Which Tool is Right for Your Data Science Task

In other posts, we’ve discussed the benefits of data analysis and shown you the power of data visualization. It’s so important to us that we’ve created a page that shows how these skills benefit your career and organization and how to uplevel your data science skills.

At this point, if you’re considering adding data analysis or data visualization skills to your portfolio, you’re probably wondering which tools you should focus on. This is a common question. There are a lot of data analysis and data visualization tools out there, all of them with different features and capabilities, and people often wonder which tool is best for their task. In other words, when should I stop using a spreadsheet like Excel and start using a data visualization tool like Tableau, and when should I start creating custom solutions using something like Python? That's a difficult question to answer, but in this article, we will try.

This is Not a Feature Comparison

Let me emphasize that we are not comparing products, we’re stating our preferences. There are lots of good articles comparing and contrasting Excel and Tableau, some of which are listed below:

Task Data Entry, Data Collection, Data Storage: Excel

We use spreadsheets, and we use them a lot. There's a big difference between spreadsheets and most data visualization software:

Spreadsheets like Excel support data entry and data storage, but data visualization software like Tableau does not. You can't type data in Tableau or use it to create a budget.

We use spreadsheets to:

  • Make estimates and set budgets for every project.

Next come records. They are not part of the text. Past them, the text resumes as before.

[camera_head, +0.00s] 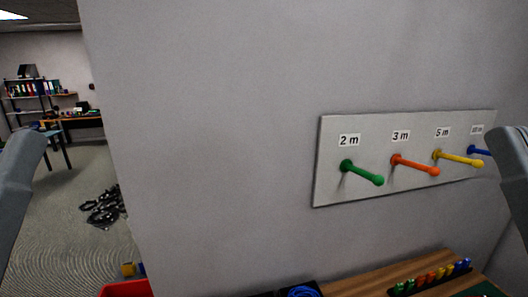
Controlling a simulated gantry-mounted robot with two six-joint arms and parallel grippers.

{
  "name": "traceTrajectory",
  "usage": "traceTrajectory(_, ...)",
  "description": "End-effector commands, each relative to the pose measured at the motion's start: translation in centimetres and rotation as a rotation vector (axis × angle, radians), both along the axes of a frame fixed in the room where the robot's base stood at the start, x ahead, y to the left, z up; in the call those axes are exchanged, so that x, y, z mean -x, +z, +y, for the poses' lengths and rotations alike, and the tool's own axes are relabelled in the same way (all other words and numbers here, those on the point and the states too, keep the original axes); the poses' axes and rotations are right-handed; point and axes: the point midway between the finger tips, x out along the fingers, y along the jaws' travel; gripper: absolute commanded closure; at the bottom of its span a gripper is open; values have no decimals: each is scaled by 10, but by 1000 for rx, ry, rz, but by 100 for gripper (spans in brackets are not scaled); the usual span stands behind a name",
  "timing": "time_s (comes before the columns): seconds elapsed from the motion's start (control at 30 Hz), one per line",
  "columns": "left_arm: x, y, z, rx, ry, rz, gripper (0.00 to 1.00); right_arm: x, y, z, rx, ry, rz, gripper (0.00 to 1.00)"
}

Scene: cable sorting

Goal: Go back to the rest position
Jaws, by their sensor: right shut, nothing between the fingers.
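A grey part of my right arm shows at the right edge of the picture, in front of the right end of the peg board. A similar grey part of my left arm shows at the left edge. Both slope downward and out of the frame. The fingers of neither gripper can be seen. No cable shows on the visible arm parts.
A wall board (333,188) carries green (362,172), orange (415,165), yellow (458,158) and blue (480,152) pegs, none with a visible cable. Below are a wooden table (365,284), a rack of colored connectors (431,278), a blue cable coil (303,292) and a red bin (126,289).

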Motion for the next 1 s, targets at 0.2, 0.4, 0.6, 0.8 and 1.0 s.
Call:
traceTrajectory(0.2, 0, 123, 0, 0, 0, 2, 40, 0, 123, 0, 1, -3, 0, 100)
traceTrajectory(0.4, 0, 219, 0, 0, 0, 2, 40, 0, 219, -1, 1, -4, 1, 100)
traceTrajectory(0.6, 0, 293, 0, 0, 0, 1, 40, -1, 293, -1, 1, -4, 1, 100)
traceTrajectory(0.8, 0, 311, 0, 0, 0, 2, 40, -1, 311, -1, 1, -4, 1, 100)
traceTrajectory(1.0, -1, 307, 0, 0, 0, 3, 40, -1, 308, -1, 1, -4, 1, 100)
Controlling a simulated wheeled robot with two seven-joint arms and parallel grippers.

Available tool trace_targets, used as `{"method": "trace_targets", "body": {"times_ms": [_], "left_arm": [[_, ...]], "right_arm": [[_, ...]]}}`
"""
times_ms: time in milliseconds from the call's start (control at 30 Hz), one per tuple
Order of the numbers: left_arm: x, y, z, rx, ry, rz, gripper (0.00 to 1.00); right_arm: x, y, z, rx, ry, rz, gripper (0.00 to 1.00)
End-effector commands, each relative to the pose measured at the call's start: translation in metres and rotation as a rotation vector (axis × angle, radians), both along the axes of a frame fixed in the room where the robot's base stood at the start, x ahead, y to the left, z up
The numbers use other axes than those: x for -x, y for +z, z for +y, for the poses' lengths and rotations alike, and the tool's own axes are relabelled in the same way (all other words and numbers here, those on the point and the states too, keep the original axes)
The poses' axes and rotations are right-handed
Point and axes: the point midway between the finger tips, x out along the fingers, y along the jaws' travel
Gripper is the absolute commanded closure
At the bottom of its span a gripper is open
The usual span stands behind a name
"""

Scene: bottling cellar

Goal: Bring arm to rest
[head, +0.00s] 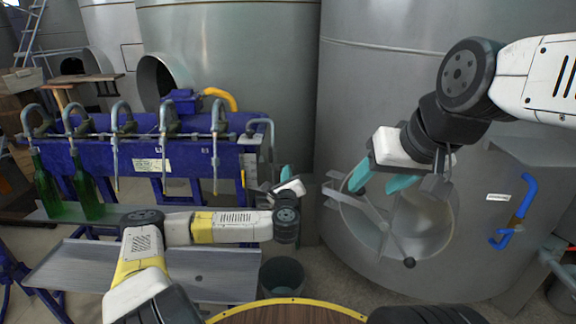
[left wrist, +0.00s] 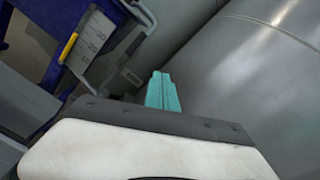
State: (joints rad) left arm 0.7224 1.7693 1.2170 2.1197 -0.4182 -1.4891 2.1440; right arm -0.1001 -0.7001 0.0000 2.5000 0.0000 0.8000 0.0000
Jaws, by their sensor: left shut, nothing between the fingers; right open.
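My left arm reaches in from the lower left in the head view, in front of the blue bottling machine. My left gripper (head: 286,171) has teal fingers that point up, shut and empty, near the machine's right end. In the left wrist view its teal fingers (left wrist: 162,92) are together with nothing between them. My right arm comes in from the upper right. My right gripper (head: 378,181) is open and empty, with its two teal fingers apart, in front of the tank's round hatch.
A blue bottling machine (head: 215,164) with several spouts stands at left, with green bottles (head: 87,190) at its left end. A metal tray (head: 85,265) lies below. A dark bin (head: 283,276) stands on the floor. A large steel tank (head: 390,90) with an open hatch (head: 425,225) fills the right.

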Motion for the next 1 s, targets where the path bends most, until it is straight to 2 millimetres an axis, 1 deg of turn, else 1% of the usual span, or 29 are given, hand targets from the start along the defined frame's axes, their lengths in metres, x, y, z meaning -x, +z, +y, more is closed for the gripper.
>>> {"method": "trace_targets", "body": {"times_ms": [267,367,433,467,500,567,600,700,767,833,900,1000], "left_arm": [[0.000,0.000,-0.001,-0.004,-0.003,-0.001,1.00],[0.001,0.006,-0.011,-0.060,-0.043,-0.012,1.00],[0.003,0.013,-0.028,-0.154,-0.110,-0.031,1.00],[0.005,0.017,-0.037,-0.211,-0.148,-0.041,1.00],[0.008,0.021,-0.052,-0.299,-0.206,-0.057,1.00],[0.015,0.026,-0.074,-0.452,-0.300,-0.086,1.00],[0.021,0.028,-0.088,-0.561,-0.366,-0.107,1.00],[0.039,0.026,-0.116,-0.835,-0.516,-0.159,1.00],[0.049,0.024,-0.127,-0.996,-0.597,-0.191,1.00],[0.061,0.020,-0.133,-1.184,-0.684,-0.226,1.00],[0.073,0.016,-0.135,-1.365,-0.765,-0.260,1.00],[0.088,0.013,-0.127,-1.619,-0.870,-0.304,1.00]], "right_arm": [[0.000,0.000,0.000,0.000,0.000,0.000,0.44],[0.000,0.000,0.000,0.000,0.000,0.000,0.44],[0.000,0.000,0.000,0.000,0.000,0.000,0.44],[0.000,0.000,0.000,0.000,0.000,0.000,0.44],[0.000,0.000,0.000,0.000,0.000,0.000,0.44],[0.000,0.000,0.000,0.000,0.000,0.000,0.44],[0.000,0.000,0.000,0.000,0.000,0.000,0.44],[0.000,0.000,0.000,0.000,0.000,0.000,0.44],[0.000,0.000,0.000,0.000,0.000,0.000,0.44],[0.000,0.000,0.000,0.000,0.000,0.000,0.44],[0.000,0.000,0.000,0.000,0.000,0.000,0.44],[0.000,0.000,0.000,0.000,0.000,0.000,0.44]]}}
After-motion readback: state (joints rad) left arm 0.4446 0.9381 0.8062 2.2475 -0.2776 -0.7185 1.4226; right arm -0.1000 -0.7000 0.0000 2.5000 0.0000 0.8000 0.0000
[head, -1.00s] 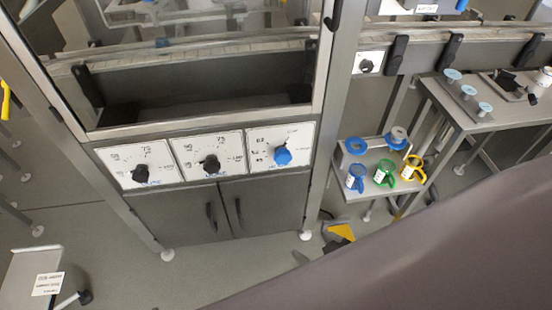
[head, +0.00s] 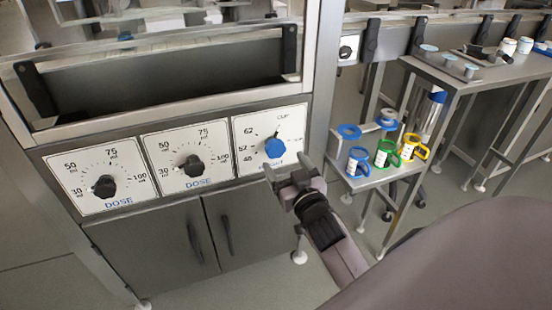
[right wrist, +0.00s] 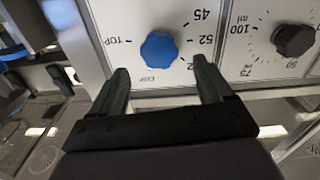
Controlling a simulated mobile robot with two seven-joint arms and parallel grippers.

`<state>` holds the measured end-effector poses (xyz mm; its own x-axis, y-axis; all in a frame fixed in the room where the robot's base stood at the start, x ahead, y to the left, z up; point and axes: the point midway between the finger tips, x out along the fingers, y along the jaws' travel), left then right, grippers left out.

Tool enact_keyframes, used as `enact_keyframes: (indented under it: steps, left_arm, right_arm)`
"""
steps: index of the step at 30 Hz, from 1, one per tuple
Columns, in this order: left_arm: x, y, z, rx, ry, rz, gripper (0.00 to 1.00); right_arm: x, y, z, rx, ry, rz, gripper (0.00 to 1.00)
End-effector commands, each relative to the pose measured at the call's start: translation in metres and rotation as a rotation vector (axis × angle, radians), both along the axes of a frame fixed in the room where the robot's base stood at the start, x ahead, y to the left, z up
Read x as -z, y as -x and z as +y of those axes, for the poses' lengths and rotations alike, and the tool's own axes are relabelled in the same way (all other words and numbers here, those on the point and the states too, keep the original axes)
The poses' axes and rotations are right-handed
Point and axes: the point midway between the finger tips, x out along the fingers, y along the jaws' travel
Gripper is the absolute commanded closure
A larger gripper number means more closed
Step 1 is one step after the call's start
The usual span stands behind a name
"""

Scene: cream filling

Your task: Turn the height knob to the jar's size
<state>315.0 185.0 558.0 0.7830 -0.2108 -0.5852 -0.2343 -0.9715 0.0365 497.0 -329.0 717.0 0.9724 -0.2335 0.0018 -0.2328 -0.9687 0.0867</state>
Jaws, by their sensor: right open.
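The height knob is the blue knob (head: 274,147) on the right-hand dial plate of the machine, with marks such as 62 and CUP around it. It also shows in the right wrist view (right wrist: 159,48), beyond the fingertips. My right gripper (head: 282,175) is open and empty, just below and in front of the blue knob. In the right wrist view its two fingers (right wrist: 162,75) point at the plate, one on each side of the knob's lower edge, apart from it. My left gripper is not in view. I cannot tell which mark the knob points to.
Two black dose knobs (head: 104,186) (head: 193,165) sit on the plates to the left. Grey cabinet doors (head: 208,235) are below. A small shelf at right holds blue, green (head: 386,152) and yellow ring-handled items. A side table (head: 490,95) stands beyond.

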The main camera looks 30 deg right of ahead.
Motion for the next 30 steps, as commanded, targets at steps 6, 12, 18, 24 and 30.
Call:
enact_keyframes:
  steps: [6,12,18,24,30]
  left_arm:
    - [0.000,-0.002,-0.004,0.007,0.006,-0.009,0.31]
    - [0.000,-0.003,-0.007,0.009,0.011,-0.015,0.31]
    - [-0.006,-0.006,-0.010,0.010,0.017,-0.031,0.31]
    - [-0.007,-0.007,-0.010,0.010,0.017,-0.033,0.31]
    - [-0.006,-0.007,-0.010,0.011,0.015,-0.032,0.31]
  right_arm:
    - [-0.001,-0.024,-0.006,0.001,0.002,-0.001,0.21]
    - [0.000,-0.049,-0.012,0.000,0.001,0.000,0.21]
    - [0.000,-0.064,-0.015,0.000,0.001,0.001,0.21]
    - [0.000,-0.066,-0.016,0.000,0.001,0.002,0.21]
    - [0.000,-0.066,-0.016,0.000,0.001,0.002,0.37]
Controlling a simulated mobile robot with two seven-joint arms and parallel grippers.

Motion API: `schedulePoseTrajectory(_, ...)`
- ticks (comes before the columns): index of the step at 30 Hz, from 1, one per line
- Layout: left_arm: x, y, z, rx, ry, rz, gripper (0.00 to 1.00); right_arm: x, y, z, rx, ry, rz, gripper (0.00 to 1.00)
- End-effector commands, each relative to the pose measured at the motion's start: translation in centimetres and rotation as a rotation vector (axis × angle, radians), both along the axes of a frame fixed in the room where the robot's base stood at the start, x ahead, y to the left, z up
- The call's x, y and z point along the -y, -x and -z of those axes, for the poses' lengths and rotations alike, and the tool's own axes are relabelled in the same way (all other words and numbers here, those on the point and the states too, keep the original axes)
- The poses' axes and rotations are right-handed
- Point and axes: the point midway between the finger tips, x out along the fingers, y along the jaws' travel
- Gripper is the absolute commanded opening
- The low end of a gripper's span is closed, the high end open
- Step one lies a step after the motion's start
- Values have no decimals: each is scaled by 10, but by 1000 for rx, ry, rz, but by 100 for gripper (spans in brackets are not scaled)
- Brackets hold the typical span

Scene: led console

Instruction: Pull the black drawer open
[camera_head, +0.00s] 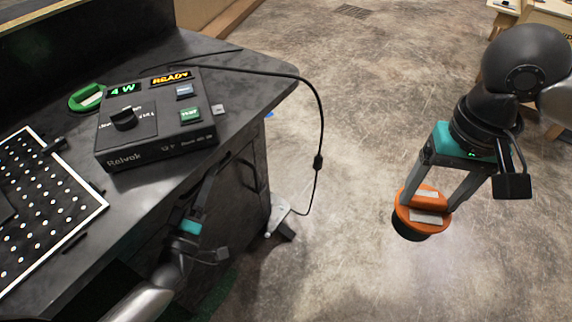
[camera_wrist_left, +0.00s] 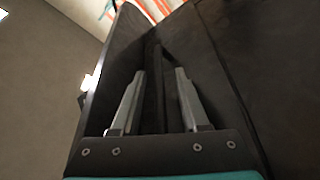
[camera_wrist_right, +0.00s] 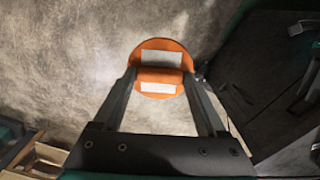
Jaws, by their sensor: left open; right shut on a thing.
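The black drawer's front is part of the dark cabinet side (camera_head: 237,190) under the desktop, and I cannot make out its edges in the head view. In the left wrist view a dark upright bar (camera_wrist_left: 153,88), apparently its handle, stands between the fingers of my left gripper (camera_wrist_left: 158,85). The left gripper (camera_head: 207,190) is open, with a finger on each side of the bar; I cannot tell whether either touches it. My right gripper (camera_wrist_right: 160,85) is shut on an orange round piece (camera_head: 422,211) with white labels and a dark underside, held away from the desk.
A black console (camera_head: 150,145) with a dial, lit displays and buttons stands on the desk. A green round piece (camera_head: 84,97) lies behind it, and a perforated plate (camera_head: 40,200) lies left. A cable (camera_head: 321,120) hangs over the desk's right edge. The concrete floor between desk and right arm is clear.

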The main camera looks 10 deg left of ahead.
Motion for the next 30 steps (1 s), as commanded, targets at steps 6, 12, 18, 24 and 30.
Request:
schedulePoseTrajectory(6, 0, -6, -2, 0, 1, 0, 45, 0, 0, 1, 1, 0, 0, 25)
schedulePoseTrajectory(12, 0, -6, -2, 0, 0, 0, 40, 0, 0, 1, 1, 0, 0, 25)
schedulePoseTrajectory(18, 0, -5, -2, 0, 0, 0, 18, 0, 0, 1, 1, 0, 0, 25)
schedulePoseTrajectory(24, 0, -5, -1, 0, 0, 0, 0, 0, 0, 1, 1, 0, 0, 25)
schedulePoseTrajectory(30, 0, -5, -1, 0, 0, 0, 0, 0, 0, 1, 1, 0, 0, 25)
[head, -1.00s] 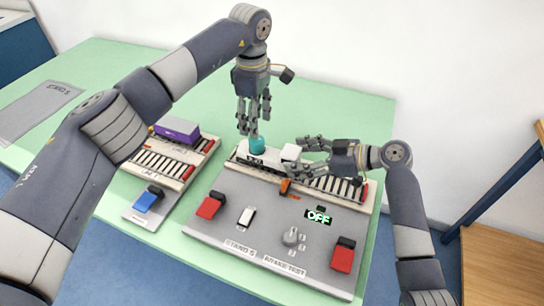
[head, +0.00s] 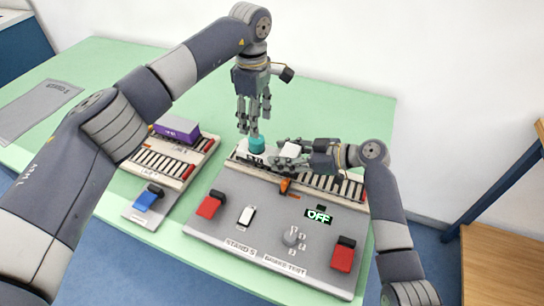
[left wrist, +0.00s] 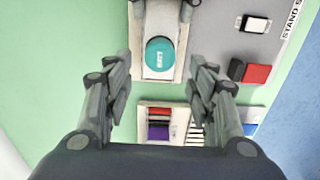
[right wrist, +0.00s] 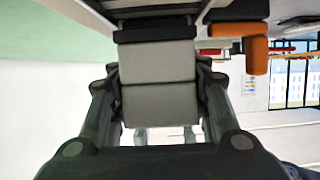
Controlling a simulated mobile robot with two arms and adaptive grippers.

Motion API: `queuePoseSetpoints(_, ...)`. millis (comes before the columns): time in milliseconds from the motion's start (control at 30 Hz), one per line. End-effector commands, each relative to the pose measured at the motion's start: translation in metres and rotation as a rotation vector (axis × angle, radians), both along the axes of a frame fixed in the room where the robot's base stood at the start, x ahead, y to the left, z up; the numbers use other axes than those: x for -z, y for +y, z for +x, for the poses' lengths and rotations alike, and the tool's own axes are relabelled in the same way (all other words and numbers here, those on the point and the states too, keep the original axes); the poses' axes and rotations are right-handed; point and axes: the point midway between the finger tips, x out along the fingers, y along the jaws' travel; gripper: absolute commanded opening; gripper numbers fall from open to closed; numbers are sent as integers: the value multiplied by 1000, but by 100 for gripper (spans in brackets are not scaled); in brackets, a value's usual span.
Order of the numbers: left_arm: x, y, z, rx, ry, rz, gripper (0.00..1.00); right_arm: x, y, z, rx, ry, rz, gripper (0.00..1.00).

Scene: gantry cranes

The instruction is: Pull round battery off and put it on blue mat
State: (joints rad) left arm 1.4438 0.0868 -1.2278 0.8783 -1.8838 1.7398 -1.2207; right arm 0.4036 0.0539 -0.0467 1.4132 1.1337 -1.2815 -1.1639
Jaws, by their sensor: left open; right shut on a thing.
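The round battery (head: 257,144) is a short teal cylinder, upright on a pale carrier at the left end of the roller track. In the left wrist view its lettered round top (left wrist: 160,58) shows ahead, between the lines of my fingers. My left gripper (head: 251,124) points down, open and empty, just above the battery. My right gripper (head: 287,155) is shut on a white block (head: 291,148) to the right of the battery. That light grey block also shows between the fingers in the right wrist view (right wrist: 158,80). No blue mat is seen; a grey mat (head: 38,108) lies far left.
The grey console (head: 270,225) has red switches, a knob and an "OFF" display (head: 318,216). A smaller roller unit (head: 150,175) with a purple block (head: 177,129) stands to its left. An orange piece (head: 285,185) sits below my right gripper. The green table is clear behind.

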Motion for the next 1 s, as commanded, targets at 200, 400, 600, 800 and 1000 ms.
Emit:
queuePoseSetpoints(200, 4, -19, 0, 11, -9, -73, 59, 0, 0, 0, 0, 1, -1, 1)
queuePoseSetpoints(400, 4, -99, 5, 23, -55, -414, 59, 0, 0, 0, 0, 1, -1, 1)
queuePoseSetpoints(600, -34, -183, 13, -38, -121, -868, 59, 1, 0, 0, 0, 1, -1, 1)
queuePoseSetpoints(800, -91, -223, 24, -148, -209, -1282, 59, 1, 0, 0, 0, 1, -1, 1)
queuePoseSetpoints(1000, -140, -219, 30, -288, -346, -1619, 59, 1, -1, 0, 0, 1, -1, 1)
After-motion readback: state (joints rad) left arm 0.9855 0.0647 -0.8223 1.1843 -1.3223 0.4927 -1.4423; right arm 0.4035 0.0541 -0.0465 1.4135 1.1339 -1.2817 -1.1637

  • Track bugs in our QA test projects (yes, we have full bug tracking solutions, but not all of our clients do, and spreadsheets are the ubiquitous solution.

  • Provide project reports to clients.

  • Provide bonus reports to employees.

  • Document our training class schedule, then publish it via a plug-in.

  • Track anything and everything that is tracked by line item individually or shared amongst a few people.

Creating Visualizations

We create zero visualizations in Excel for ourselves, although we will do it for clients if that’s how they want them. We don't use Excel to create visualizations because Tableau is so much better. Yes, Excel has the tools to create basic charts in a few clicks, but they are not intuitive or flexible, and the first step in creating a chart is often reorganizing, sorting, and filtering data and, in some cases applying aggregations. Beyond that, customizing visuals to make them perfect for a presentation or attempting to visualize different levels of detail gets complicated and difficult very quickly. All of that is super easy in Tableau or a product like Power BI.

Once the data is connected, you drag and drop the fields you want and click once to pick the type of visualization to use. It's super fast and easy. Then you can start playing with visualizations and adding data, sorting and filtering the visualization, and customizing the level of detail to see exactly what you want.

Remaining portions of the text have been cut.